In seventh grade, I had to take a grammar class. I wonder if kids today are still dragged to the blackboard and forced to diagram a sentence the length of a football field. There was always that one girl in the class (since boys typically communicated through grunts and armpit farts) who could do it without breaking a sweat. I was not that girl.
In tenth grade, I took a remedial grammar class. It started out with the sentence, “Birds eat.” We were asked to identify which word was the noun, and which was the verb. I figured I stood a 50/50 chance of getting it right. The point is that it took me twelve years and a college Spanish grammar class to learn the English language.
The average American would rather eat rusty nails than try to conjugate a verb, so I know that your mind has already wandered off and you are thinking about pizza (thin crust, extra pepperoni). Bare with me. (Translation: let’s get naked together. Also acceptable, Bear with me: let’s go hunting grizzlies.

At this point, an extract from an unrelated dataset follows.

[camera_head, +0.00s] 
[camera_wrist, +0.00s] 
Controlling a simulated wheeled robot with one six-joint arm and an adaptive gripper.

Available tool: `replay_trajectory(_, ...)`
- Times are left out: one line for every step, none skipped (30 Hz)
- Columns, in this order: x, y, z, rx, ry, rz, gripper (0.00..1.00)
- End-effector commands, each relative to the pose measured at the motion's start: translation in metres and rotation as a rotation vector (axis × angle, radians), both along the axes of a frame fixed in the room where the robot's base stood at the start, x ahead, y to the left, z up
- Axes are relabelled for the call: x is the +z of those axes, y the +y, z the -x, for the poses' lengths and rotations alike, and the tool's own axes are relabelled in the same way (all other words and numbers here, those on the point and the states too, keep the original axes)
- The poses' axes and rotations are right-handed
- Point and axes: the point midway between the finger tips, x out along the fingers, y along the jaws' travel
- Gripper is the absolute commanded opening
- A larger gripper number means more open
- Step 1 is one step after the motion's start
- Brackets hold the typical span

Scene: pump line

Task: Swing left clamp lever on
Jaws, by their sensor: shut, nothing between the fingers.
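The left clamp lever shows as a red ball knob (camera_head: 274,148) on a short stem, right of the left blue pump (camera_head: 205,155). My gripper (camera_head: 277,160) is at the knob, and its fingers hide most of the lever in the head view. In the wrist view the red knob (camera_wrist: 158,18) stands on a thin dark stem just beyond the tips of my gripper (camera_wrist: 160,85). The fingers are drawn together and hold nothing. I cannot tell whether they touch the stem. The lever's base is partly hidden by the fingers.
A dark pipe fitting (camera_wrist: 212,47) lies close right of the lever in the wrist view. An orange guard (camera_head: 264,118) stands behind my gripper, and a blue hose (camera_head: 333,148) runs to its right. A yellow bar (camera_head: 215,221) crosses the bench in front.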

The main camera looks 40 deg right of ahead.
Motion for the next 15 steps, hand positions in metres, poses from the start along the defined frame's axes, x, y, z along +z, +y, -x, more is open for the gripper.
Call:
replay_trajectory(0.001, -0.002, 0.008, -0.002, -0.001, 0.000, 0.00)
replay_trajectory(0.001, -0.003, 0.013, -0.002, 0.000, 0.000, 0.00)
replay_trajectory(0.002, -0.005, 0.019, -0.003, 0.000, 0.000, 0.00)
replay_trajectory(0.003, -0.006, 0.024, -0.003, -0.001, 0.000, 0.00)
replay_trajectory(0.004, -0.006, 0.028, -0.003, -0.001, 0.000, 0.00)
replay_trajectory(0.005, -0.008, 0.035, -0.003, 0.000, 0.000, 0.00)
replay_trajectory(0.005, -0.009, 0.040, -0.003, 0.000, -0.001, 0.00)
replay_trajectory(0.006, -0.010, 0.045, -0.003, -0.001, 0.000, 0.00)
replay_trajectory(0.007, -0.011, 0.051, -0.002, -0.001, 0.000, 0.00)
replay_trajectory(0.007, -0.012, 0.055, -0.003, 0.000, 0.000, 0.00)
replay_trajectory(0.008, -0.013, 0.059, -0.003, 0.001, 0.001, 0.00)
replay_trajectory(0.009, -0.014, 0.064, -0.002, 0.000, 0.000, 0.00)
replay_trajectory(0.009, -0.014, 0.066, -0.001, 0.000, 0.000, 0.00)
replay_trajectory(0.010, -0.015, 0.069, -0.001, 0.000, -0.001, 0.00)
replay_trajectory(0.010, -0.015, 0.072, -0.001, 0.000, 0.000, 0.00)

Don’t get me started on “pair.”)
I know I’ll probably be tarred and feathered for this, but I think all Americans should learn a second language. I learned most of my English grammar in Spanish class. As it is, we’re very egotistical about the merits of a language which few people can speak properly. I would suggest Hawaiian, except that they have a definite shipping problem with consonants. They have a strict quota, and once you run out, you have to make up shit like auauieia (translation: the pig ate my socks).
Respect grammar for what it is: a boring exercise in language arts. I’ll leave you with this thought. In my remedial grammar class, a boy, who was sweet on my friend, used one of the most unusual pick-up lines ever. He turned to her and said “Fart is a verb.” (Fart, farted, farten).